THE RECORDS:

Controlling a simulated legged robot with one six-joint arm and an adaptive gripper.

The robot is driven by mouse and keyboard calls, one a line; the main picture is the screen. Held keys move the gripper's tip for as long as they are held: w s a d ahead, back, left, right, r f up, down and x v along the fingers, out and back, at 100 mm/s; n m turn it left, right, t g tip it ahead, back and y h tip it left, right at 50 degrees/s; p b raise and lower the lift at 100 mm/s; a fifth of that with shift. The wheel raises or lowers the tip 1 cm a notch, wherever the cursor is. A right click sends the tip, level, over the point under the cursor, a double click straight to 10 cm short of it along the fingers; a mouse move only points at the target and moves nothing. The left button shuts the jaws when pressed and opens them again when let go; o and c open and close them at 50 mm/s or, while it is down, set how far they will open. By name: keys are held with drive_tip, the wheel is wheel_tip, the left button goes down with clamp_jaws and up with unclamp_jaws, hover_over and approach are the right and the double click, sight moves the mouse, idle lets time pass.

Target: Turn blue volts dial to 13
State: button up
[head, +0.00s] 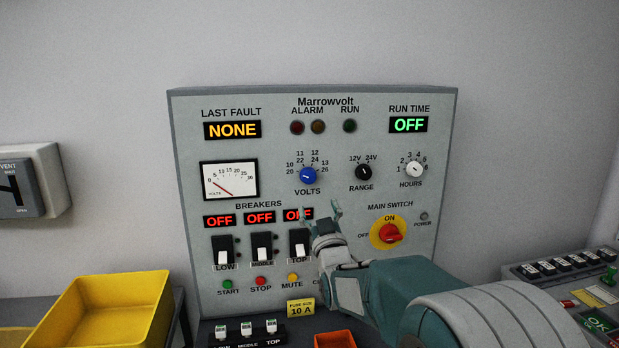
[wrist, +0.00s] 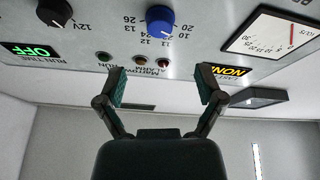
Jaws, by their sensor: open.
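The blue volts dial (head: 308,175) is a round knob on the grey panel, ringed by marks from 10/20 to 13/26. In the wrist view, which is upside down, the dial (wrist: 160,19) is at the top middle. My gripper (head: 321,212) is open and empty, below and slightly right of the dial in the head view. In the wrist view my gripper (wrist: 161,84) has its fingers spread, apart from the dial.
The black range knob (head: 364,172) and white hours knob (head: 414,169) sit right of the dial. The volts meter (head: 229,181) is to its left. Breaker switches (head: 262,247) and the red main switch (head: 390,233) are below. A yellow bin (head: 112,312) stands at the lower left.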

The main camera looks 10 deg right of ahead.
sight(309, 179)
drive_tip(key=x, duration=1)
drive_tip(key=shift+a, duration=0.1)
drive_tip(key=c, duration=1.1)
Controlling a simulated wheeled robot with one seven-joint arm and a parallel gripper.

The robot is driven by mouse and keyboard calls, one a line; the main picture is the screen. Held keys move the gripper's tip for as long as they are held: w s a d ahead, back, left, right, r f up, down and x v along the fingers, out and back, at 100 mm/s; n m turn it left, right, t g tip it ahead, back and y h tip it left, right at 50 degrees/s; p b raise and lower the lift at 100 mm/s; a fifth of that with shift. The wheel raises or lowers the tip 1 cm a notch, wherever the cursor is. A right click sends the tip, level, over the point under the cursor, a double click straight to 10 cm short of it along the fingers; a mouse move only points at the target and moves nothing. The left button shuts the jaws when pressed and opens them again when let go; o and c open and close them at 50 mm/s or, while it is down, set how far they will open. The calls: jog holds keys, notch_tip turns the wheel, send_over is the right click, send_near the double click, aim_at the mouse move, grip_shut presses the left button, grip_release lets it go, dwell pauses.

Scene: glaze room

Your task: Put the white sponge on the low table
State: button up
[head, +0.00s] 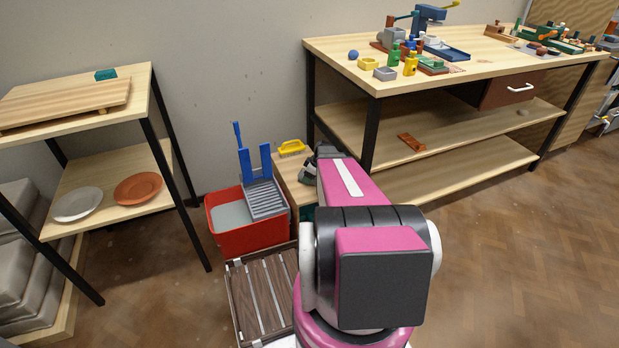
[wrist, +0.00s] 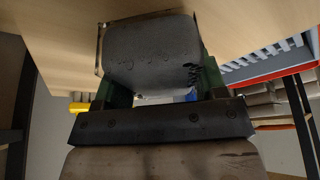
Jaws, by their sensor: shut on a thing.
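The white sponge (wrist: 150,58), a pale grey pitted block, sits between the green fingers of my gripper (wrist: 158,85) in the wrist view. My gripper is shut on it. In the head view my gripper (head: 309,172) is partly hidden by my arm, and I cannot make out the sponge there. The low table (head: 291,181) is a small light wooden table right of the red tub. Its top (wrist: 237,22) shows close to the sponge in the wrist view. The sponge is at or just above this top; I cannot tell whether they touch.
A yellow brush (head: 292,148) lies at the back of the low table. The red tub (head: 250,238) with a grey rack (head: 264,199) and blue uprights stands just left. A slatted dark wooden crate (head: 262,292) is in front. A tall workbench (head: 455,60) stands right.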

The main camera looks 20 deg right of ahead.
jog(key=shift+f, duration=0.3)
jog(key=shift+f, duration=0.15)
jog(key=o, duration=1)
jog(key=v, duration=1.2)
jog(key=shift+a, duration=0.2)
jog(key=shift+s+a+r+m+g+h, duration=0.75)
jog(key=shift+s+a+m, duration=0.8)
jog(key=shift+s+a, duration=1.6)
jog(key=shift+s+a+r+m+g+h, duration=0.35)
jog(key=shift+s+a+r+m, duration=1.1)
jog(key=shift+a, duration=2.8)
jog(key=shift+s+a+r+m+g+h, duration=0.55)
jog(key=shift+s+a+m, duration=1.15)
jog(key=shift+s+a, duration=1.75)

EXERCISE INSTRUCTIONS: Give the number of lines in the material above that have the word "Controlling" in them, and nothing more.

THE RESPONSE: 2